Thursday, November 24, 2011

Paul Krugman, "We Are the 99.9%": The Big Winners in This New Gilded Age?

Paul Krugman begins his latest New York Times essay, "We Are the 99.9%" (http://www.nytimes.com/2011/11/25/opinion/we-are-the-99-9.html?partner=rssnyt&emc=rss), by declaring:

"'We are the 99 percent' is a great slogan. It correctly defines the issue as being the middle class versus the elite (as opposed to the middle class versus the poor).

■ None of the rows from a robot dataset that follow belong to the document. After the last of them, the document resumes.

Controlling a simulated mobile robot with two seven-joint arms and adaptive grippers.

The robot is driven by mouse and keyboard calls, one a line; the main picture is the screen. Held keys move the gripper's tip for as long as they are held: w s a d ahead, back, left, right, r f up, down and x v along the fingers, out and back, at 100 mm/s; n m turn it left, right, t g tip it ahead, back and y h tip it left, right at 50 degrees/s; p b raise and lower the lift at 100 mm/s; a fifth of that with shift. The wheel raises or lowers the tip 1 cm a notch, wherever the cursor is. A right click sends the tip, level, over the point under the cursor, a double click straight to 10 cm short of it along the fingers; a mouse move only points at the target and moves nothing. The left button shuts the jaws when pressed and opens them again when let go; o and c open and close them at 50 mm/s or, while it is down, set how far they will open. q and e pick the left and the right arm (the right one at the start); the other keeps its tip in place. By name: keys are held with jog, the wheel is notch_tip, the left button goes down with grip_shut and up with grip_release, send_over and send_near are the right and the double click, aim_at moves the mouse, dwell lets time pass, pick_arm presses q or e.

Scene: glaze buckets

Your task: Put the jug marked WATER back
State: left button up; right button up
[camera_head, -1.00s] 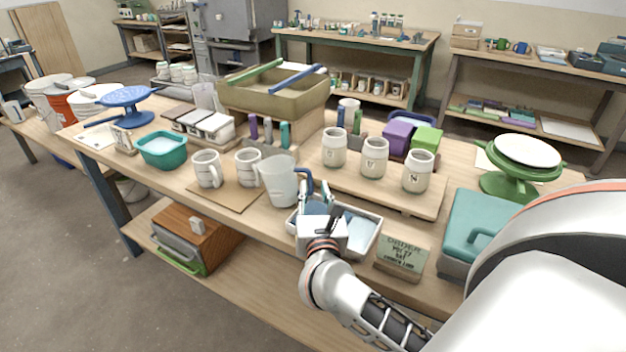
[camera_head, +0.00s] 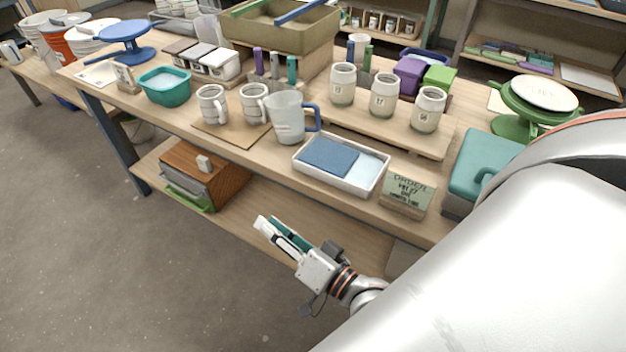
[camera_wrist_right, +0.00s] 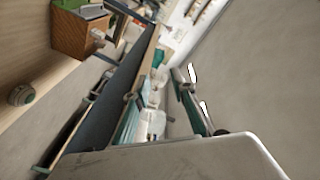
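A translucent pale jug (camera_head: 287,118) with a blue handle stands upright on the table, at the right edge of a brown board (camera_head: 232,133) that holds two white mugs. Its handle points right. I cannot read any marking on it. My right gripper (camera_head: 269,222) is in front of the table, lower than its top and well apart from the jug. Its fingers are spread with nothing between them. They also show in the right wrist view (camera_wrist_right: 158,98). I cannot pick out the jug in the right wrist view. My left gripper is not in view.
A white tray (camera_head: 364,182) with a blue piece in it lies right of the jug. An order card (camera_head: 408,193) stands beside it. Several jars on a raised board (camera_head: 435,147) are behind. A wooden box (camera_head: 200,172) sits on the lower shelf. Floor at front left is clear.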

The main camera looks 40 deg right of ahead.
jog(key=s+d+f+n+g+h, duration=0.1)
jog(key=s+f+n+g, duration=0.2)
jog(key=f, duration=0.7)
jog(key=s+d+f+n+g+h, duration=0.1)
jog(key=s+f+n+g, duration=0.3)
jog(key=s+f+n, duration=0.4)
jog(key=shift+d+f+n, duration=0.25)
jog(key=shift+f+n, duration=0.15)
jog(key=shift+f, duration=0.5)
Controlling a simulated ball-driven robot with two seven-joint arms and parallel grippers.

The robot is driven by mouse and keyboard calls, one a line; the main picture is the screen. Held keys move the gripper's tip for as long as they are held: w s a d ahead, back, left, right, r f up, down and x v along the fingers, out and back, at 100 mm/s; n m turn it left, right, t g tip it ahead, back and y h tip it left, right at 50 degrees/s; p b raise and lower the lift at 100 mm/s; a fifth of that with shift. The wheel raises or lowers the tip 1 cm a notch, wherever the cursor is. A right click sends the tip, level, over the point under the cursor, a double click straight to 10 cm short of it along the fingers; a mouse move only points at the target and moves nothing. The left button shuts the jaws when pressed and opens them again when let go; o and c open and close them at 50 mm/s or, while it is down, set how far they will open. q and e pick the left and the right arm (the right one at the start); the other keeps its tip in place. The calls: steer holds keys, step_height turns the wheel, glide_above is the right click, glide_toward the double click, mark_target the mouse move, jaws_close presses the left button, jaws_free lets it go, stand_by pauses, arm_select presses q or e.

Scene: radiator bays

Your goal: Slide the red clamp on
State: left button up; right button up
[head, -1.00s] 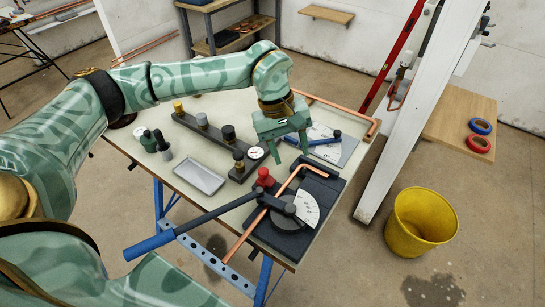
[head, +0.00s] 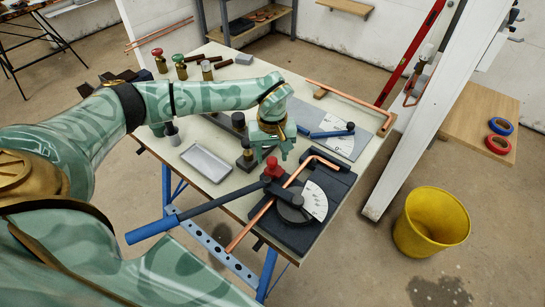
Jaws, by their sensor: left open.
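The red clamp (head: 272,170) is a small red knob-shaped piece beside the dark pipe bender (head: 300,215), close to the bender's black lever. A bent copper pipe (head: 318,159) lies across the bender. The long lever ends in a blue handle (head: 150,232). My left gripper (head: 274,153) points down with its jaws open, just above and behind the clamp. Its fingertips appear close to the clamp's top; I cannot tell whether they touch it. The gripper hides part of the bench and fittings behind it. My right gripper is not in view.
A grey tray (head: 205,163) lies left of the clamp. A dark fitting with a gauge (head: 247,158) stands close to my left gripper. A second blue-handled bender (head: 340,135) lies behind right. A yellow bucket (head: 431,222) stands on the floor at the right.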

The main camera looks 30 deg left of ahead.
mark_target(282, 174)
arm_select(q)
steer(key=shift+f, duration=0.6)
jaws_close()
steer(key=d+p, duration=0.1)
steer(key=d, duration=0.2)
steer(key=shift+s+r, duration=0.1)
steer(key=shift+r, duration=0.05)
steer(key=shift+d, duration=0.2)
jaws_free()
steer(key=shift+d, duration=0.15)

And it also gets past the common but wrong establishment notion that rising inequality is mainly about the well educated doing better than the less educated; the big winners in this new Gilded Age have been a handful of very wealthy people, not college graduates in general."

Let's ignore the class warfare aspects of this introduction, which pits the middle class against the elite and places in question the economic advantages of higher education. I would merely observe that I do not regard George Soros and his ilk to be "the big winners in this new Gilded Age." Quite the contrary, I wonder what they have forfeited as a result of their lifestyles or by getting to where they have gotten, and I don't envy them.

Krugman concludes his opinion piece:

"So should the 99.9 percent hate the 0.1 percent? No, not at all. But they should ignore all the propaganda about 'job creators' and demand that the super-elite pay substantially more in taxes."

No problem, Paul. Let there be higher taxes upon the super-elite, provided all realize that this won't make a dent in the federal government's deficit or debt.